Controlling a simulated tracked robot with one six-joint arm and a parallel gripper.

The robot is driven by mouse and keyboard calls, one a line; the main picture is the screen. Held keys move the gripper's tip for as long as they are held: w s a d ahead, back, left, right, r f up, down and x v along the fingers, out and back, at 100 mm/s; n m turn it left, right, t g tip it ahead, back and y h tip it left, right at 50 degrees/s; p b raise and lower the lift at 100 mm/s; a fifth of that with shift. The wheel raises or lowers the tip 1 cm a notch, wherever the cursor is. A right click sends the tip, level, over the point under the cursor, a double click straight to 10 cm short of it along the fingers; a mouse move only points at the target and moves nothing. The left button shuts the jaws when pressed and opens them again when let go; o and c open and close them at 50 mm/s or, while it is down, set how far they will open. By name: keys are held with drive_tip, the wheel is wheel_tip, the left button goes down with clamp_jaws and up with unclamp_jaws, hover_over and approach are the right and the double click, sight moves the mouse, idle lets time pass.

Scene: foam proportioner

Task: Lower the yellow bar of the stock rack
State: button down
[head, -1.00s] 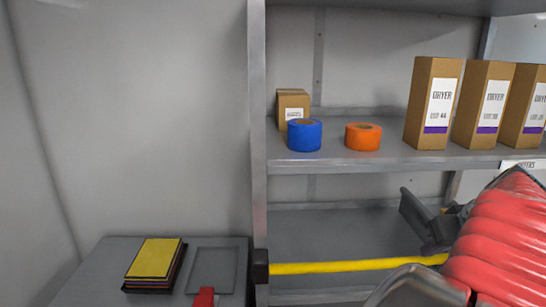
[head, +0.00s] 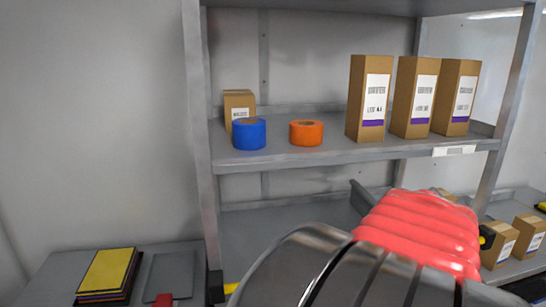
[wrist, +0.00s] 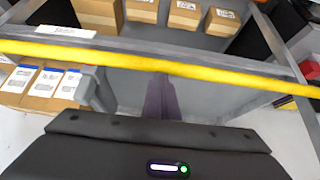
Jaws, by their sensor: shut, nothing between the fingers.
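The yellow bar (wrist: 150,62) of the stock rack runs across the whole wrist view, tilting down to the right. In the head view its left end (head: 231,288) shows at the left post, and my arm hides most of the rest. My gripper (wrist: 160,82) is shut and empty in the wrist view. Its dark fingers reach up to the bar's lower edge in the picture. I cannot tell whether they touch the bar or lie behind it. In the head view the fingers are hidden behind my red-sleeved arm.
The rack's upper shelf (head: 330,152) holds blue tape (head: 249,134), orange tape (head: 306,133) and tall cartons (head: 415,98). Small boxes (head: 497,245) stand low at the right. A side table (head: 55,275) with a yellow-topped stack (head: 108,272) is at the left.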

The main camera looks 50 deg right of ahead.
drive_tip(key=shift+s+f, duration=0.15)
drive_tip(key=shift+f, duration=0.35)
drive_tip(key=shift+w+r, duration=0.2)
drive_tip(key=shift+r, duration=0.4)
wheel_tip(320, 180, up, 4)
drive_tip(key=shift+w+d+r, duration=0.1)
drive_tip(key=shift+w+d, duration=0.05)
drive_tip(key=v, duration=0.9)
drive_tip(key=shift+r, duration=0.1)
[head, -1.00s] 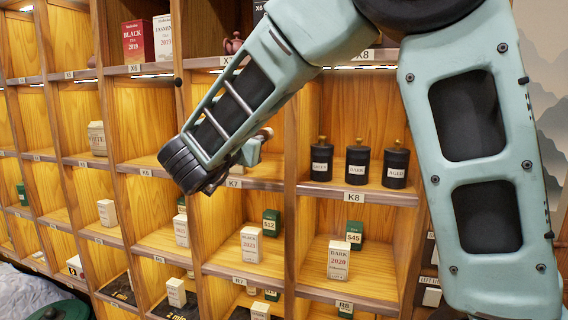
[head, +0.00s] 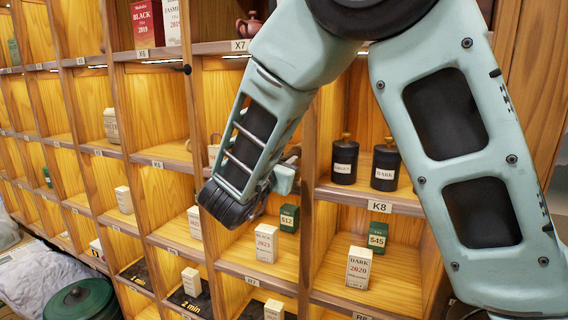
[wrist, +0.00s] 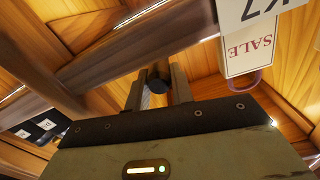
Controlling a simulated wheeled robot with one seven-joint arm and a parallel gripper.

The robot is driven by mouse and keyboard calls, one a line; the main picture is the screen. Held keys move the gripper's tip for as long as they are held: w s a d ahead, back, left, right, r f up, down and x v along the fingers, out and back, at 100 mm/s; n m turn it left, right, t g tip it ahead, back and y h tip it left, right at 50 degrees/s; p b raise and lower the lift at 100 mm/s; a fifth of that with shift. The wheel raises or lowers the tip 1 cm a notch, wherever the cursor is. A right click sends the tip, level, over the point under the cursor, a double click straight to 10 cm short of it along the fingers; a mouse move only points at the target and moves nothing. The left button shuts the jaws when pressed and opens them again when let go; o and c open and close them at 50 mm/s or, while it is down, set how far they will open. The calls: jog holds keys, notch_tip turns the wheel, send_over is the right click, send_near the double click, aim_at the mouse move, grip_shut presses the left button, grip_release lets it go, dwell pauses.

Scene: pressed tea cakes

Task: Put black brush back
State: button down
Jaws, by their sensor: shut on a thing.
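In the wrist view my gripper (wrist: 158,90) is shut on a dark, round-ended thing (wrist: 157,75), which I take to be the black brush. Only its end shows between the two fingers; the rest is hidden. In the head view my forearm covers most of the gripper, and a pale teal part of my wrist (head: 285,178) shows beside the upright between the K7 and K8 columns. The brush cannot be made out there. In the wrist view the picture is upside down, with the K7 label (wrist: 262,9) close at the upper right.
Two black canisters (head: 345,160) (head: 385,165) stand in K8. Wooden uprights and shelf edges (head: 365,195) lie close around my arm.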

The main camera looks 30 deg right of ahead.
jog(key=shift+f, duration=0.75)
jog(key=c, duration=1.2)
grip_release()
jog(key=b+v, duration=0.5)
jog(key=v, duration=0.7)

_ _ _

What this task involves
Examine the records and pull out every line where the string "Scene" occurs.

Exercise answer
Scene: foam proportioner
Scene: pressed tea cakes

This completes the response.